EX-BLACKWATER MERCENARY WITH MONROE TIES WILL NOT FACE FEDERAL INDICTMENT
October 19, 2010
(NATIONAL) -- After a probe lasting nearly four years the U.S. Department of Justice said Monday it will not seek an indictment against a former Blackwater USA mercenary, Andrew Moonen who works as a Monroe prison guard, for a 2006 shooting in Baghdad that killed a bodyguard of the Iraqi vice president.
The U.S. Attorney's Office in Seattle sent a letter to Andrew Moonen's criminal defense attorney saying that after sending prosecutors to Baghdad and gathering evidence and statements, the government decided it could not build a case against Moonen.
Obstacles to prosecution included forensic evidence in the field that was hard to obtain in a war zone and the fact that Moonen had claimed self-defense, which prosecutors would have had to prove, beyond a reasonable doubt, was not true.
SkyValllyChroncle.com was the first and only Snohomish County news source to report on this case on June 8, 2009. That story is HERE
MOONEN WAS AT HEART OF LAWSUIT FILED AGAINST BLACKWATER
Moonen was at the heart art of a lawsuit filed in 2006 against America’s largest pay-for-play mercenary army, the former Blackwater USA now known simply as Xe.
In papers filed in U.S. District Court in the Eastern District of Virginia, the family of Raheem Khalaf Sa'adoon alleged that Blackwater committed a war crime by failing to control its "shooters" working under a contract with the United States government in Iraq.
Sa'adoon, a 32-year-old father of two who worked as a guard to the Iraqi vice president, was shot to death on Christmas Eve 2006 while guarding a home in a neighborhood of Baghdad's Green Zone.
The man’s family, his widow and two sons, alleged his killer was Blackwater employee Andrew Moonen, 28 who lived in Seattle in 2009 and was employed in Monroe at the prison as guard, and that the shooting follows a pattern of such incidents involving employees of the Virginia-based mercenary organization.
The complaint alleges that on Christmas Eve 2006 a highly intoxicated and heavily armed Andrew Moonen, then employed by Blackwater in Iraq, shot and killed Sa'adoon for no reason.
The lawsuit claimed that Blackwater conspired with Moonen to avoid any responsibility in the slaying and as part of that conspiracy did “evade Iraqi authorities” and swiftly flew Moonan out of Iraq “after the murder” back to the U.S., bribed an Iraqi official and destroyed documents and other evidence related to this and other Blackwater killings.
Earlier the family filed a lawsuit against Moonen but that lawsuit was later dropped.
The lawsuit also alleged the killing of Sa'adoon was but one of a “staggering number of senseless deaths that directly resulted from Blackwater’s misconduct.”
The lawsuit against Blackwater/Xe was reportedly settled in January.
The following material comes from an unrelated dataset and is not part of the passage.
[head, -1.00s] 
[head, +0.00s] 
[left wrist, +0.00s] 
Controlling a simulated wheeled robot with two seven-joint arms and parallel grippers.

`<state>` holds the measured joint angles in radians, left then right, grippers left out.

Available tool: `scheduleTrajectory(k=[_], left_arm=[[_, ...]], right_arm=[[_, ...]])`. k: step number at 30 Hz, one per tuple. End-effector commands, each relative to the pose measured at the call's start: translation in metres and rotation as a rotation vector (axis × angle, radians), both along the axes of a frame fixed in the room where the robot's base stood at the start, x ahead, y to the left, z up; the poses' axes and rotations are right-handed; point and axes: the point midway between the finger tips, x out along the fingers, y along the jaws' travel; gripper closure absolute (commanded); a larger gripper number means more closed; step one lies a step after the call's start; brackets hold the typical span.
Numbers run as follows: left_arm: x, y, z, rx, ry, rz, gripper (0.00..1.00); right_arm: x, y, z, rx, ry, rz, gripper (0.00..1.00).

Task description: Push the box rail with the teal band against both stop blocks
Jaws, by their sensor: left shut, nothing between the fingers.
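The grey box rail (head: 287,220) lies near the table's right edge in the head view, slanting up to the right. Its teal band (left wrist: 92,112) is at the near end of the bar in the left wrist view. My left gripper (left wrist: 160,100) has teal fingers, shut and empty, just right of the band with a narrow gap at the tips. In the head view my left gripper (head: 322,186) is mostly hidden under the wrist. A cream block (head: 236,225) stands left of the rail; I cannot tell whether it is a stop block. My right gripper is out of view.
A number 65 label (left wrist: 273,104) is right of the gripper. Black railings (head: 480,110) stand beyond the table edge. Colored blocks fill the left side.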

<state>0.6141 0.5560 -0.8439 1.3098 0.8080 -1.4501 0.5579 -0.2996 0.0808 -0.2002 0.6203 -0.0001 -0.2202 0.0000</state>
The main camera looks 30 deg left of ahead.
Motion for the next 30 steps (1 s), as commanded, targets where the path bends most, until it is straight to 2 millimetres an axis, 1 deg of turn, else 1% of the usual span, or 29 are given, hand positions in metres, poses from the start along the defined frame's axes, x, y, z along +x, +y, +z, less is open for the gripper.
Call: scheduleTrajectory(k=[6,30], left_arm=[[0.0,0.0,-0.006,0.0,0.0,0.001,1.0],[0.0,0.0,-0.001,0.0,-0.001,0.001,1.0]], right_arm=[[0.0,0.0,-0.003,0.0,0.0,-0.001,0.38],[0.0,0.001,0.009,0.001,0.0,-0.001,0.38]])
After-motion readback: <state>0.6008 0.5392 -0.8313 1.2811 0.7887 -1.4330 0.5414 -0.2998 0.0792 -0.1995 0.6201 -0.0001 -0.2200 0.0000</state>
U.S. PAID BLACKWATER $2 BILLION DOLLARS
The suite alleged that Blackwater – whose fortunes rose dramatically with it’s ties to the Bush White House and the invasion of Iraq for which it received many contacts for services - earned “more than $2 Billion dollars from the United States in providing “armed forces” to protect Department of State personnel in Iraq, and that the U.S. paid this huge sum of money to Blackwater based on “Blackwater’s misrepresentations that it was a legitimate company able to conduct itself in a lawful manner.”
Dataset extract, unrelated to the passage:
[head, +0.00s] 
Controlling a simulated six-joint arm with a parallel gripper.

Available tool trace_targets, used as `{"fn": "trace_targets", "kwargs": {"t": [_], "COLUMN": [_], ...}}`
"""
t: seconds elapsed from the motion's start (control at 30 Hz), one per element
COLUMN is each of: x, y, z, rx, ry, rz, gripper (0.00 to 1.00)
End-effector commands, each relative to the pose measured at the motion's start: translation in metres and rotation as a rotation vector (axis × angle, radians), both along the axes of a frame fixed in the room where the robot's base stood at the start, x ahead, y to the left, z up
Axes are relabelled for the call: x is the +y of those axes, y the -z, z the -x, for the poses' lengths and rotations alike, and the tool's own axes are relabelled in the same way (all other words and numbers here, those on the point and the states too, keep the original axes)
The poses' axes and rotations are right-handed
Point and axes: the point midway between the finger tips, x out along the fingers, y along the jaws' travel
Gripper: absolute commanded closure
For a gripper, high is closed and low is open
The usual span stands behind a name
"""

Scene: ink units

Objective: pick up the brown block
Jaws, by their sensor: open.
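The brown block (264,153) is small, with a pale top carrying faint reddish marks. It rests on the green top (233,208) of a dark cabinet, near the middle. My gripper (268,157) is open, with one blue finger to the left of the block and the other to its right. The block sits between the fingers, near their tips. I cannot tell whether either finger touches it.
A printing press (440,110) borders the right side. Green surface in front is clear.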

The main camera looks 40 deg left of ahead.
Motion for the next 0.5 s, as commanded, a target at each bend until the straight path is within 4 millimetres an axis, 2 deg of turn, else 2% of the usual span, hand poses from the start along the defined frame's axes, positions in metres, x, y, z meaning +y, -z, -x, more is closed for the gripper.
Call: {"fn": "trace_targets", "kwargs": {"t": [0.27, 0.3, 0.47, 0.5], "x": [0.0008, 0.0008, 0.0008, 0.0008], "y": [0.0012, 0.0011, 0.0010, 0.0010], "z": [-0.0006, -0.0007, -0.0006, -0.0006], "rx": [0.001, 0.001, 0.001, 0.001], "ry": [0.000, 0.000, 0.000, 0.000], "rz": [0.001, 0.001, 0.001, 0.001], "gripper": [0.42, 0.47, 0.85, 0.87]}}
The suit also alleged Blackwater has a pattern of recklessness in using deadly force, that it fosters a company culture in which excessive use of deadly force by its employees is not investigated or punished in any way and that Blackwater routinely sent heavily armed Blackwater “shooters” into the streets of Baghdad with the knowledge that some of them were taking steroids and other judgment altering substances.
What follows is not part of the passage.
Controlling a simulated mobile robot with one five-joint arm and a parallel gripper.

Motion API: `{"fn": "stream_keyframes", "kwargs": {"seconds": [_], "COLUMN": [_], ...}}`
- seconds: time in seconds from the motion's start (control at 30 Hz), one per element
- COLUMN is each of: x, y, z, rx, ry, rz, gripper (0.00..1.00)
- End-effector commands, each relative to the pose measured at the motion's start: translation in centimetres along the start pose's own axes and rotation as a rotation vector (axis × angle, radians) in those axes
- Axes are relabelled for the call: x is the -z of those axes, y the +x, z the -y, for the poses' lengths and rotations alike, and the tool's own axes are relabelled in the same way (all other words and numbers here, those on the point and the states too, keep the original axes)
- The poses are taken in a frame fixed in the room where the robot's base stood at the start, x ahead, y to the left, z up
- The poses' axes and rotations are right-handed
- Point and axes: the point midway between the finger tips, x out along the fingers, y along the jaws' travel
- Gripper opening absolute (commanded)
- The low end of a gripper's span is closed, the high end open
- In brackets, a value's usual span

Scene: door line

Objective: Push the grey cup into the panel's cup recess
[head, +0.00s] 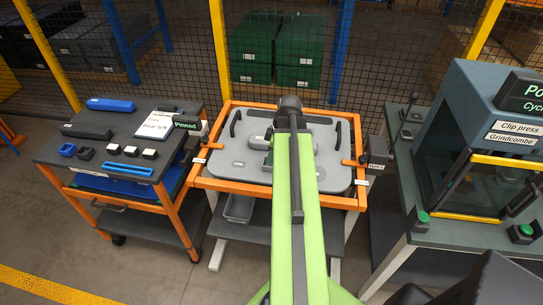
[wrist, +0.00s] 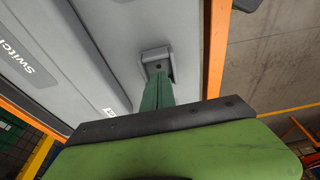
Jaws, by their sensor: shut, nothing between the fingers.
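The grey panel (head: 245,172) lies in an orange frame in the middle of the head view; its grey face (wrist: 75,50) fills the left of the wrist view. A small grey square-rimmed piece, which looks like the grey cup (wrist: 156,56), is on the panel near its edge. My gripper (wrist: 157,88) is shut, its green fingers pointing at this piece and reaching its lower rim; I cannot tell whether they touch. The fingers hide part of the piece, so how deep it sits and the recess around it are unclear. My arm hides the panel's middle in the head view.
The orange frame (wrist: 215,50) runs close to the right of my fingers. A trolley (head: 140,115) with several small parts stands left, a clip press (head: 460,140) right. A mesh fence stands behind.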

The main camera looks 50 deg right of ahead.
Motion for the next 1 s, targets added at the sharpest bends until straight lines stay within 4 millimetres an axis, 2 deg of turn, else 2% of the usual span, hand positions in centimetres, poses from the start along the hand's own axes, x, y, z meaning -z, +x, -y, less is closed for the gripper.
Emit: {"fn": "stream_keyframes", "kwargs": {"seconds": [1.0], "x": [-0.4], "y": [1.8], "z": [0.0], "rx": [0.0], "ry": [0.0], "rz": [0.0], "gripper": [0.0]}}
Moonen's attorney said at the time that his client disputed the charges and says Moonen was shot at in the green Zone, ran for his life and did not know anyone had died until the next morning. Moonen claims he fired his weapon that night in self-defense.
Right after the shooting Moonen was flown out of Iraq. The lawsuit claims Blackwater destroyed video and audiotape of the shooting shortly afterward, and after a March 2008 meeting of high-level executives started systematically eliminating company records regarding the incident.
According to various news reports Moonen was fired by Blackwater but then hired by another military contractor for work in Kuwait.
Military records show the 28-year old Moonen served a three-year stint n the U.S. Army beginning in April 2002.
Since that 2006 shooting in Iraq, federal investigators in this country have been reviewing the incident and the recent announcement by the U.S. Justice Department brings that probe to end.
In the 2007 documentary film “Iraq For Sale” there is a segment on Blackwater’s paid, armed soldiers in Iraq.